**DATA LINES**:
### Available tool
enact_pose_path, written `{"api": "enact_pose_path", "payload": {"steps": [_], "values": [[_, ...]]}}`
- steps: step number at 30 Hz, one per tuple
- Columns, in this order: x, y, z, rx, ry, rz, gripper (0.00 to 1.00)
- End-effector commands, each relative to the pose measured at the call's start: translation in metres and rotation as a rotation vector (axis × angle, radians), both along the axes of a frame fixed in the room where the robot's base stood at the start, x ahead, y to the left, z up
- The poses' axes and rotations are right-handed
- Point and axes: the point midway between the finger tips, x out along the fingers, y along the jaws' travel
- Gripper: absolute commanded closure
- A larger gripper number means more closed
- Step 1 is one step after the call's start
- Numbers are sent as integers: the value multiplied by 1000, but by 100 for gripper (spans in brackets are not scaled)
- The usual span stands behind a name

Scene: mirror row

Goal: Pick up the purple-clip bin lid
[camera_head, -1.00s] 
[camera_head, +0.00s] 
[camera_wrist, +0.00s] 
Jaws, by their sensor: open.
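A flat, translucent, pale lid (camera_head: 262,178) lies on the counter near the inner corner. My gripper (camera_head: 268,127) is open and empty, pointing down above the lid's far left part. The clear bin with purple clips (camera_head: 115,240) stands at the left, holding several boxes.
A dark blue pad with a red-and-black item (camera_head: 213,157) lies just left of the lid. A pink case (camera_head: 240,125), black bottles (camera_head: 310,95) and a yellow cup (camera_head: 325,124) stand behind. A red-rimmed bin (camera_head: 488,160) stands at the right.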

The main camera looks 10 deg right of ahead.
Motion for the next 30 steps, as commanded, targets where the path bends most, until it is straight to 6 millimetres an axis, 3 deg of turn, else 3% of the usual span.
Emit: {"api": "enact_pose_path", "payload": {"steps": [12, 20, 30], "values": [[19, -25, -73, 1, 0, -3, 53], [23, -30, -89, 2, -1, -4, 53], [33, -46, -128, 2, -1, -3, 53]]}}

**GIVEN EXERCISE**: Your task is to reproduce exactly the lines beginning at the line containing "- Step 1 is one step after the call's start" and ending at the line containing "[camera_wrist, +0.00s]", inclusive.

**TASK ANSWER**:
- Step 1 is one step after the call's start
- Numbers are sent as integers: the value multiplied by 1000, but by 100 for gripper (spans in brackets are not scaled)
- The usual span stands behind a name

Scene: mirror row

Goal: Pick up the purple-clip bin lid
[camera_head, -1.00s] 
[camera_head, +0.00s] 
[camera_wrist, +0.00s] 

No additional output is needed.